The Democratic Party was careful to grant just enough to labor unions so that the movement would continue to ally with them. On the back of the New Deal, Democrats rose to prominence, tying the political legitimacy of labor to the legitimacy of the Party. The CIO even headed up committees within the Roosevelt administration, further cementing the co-optation of labor into Democratic Party politics [16]. In 1936, the UAW Commission voted to build a genuine labor party. The heads of the CIO, at this point a fixture in the Roosevelt administration, threatened to cut funding if the UAW abided by the results of the vote. The union was eventually forced to capitulate. Leaders actively organized to channel these sentiments back into the Roosevelt reelection campaign [17]. The Democratic Party’s duty is to impose ruling-class politics on the oppressed. Their goal is to change the logic of resistance.
The Civil Rights movement, too, fell victim to this. It could not rely on the Democratic Party of the South. This organization was materially and ideologically committed to the maintenance of Jim Crow, given that its base was still firmly rooted in the ruling class of the region. Northern Democrats could be pushed left after much cajoling, but the Black Freedom Movement required a strong base in the South to even begin affecting national change. This Southern wing also began independent of the Democratic Party. This is when they were able to shut down major parts of the South and affect genuine change [18].

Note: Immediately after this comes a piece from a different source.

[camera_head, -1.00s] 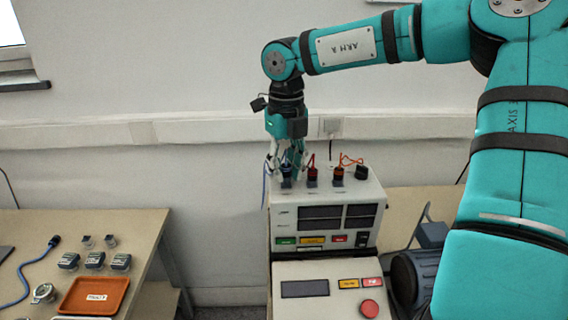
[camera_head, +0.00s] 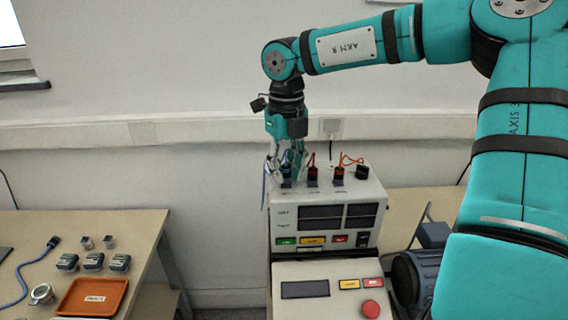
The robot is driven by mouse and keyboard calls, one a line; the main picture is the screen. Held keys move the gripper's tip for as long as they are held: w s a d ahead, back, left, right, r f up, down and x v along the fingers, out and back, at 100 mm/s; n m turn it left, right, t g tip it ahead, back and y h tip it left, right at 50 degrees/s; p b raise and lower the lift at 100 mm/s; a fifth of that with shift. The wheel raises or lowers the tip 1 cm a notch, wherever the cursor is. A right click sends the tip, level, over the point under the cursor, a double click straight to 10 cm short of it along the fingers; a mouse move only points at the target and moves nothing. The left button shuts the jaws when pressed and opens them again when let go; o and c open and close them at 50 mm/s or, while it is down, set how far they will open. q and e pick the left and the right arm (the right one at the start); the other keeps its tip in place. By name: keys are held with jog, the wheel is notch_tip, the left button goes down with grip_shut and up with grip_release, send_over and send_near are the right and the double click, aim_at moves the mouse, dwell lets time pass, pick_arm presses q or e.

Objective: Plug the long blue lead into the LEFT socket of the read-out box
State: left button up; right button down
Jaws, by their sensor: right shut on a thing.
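My right gripper (camera_head: 288,165) points down at the left end of the read-out box's (camera_head: 284,213) top. It is shut on what looks like the plug of a blue lead (camera_head: 264,187), whose thin cable hangs down by the box's left edge. The plug is mostly hidden by the fingers. It is over the left socket (camera_head: 286,183), but I cannot tell whether it is seated. Red and orange leads stand in the sockets to the right. My left gripper is not in view.
Below the box is a panel with a red button (camera_head: 371,308). A dark motor-like unit stands right of it.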

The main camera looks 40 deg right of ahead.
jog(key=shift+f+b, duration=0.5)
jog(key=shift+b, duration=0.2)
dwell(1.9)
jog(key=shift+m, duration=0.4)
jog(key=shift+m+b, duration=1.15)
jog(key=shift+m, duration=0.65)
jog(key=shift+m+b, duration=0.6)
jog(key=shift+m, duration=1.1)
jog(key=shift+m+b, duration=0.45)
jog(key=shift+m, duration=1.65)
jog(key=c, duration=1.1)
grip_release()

Kennedy and Johnson wanted to maintain the moderate wing of the movement so as not to upset the Southern Dixiecrats that formed an influential wing of the Party [19]. One example of this is Kennedy’s response to the Freedom Rides against segregation, in which activists organized to desegregate lunch counters and public transit. The activists, who faced unimaginable violence, requested federal protection from the Kennedy administration. Granting this protection would alienate the Dixiecrats, but not granting it would prove that the United States was not a democratic country. In the thick of the Cold War, this was something Kennedy desperately wanted to avoid [20].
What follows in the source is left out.